## PROBLEM
Please write the listing below out again exactly, leaving every picture behind.

## DATA EXTRACT

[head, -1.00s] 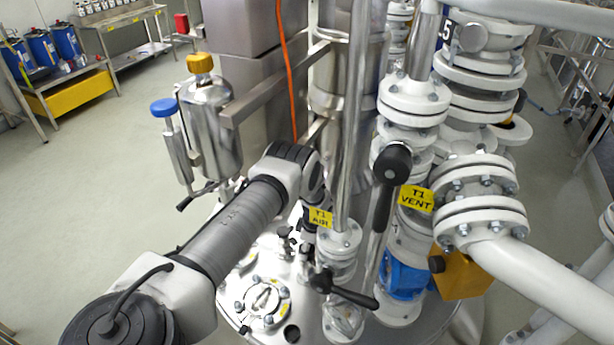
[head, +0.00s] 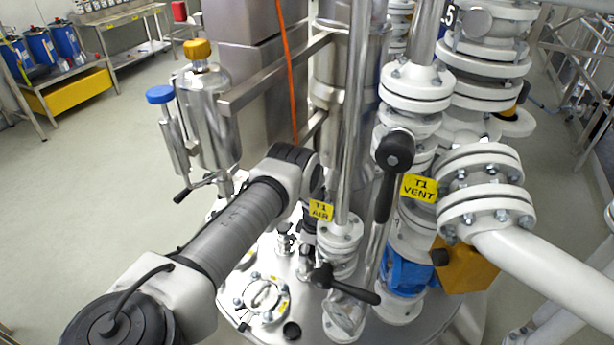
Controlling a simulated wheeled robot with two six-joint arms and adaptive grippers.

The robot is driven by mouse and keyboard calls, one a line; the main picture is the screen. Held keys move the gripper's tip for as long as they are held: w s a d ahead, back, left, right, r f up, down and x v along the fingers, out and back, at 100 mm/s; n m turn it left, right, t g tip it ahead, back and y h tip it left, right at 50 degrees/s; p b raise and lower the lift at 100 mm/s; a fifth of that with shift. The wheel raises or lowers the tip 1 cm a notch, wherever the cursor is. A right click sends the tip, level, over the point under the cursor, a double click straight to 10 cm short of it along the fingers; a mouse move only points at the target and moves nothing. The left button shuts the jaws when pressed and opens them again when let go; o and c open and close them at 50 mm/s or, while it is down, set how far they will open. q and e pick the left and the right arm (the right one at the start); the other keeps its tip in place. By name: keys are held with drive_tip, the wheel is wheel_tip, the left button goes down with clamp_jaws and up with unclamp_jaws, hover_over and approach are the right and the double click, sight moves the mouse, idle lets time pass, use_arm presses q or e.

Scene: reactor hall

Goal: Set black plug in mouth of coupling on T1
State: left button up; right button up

## THE RESULT
[head, -1.00s] 
[head, +0.00s] 
Controlling a simulated wheeled robot with two six-joint arms and adaptive grippers.

The robot is driven by mouse and keyboard calls, one a line; the main picture is the screen. Held keys move the gripper's tip for as long as they are held: w s a d ahead, back, left, right, r f up, down and x v along the fingers, out and back, at 100 mm/s; n m turn it left, right, t g tip it ahead, back and y h tip it left, right at 50 degrees/s; p b raise and lower the lift at 100 mm/s; a fifth of that with shift. The wheel raises or lowers the tip 1 cm a notch, wherever the cursor is. A right click sends the tip, level, over the point under the cursor, a double click straight to 10 cm short of it along the fingers; a mouse move only points at the target and moves nothing. The left button shuts the jaws when pressed and opens them again when let go; o and c open and close them at 50 mm/s or, while it is down, set how far they will open. q and e pick the left and the right arm (the right one at the start); the other keeps its tip in place. By name: keys are held with drive_tip, the wheel is wheel_tip, the left button goes down with clamp_jaws and up with unclamp_jaws, hover_over and approach are the right and the double click, sight moves the mouse, idle lets time pass, use_arm presses q or e.

Scene: reactor hall

Goal: Set black plug in mouth of coupling on T1
State: left button up; right button up

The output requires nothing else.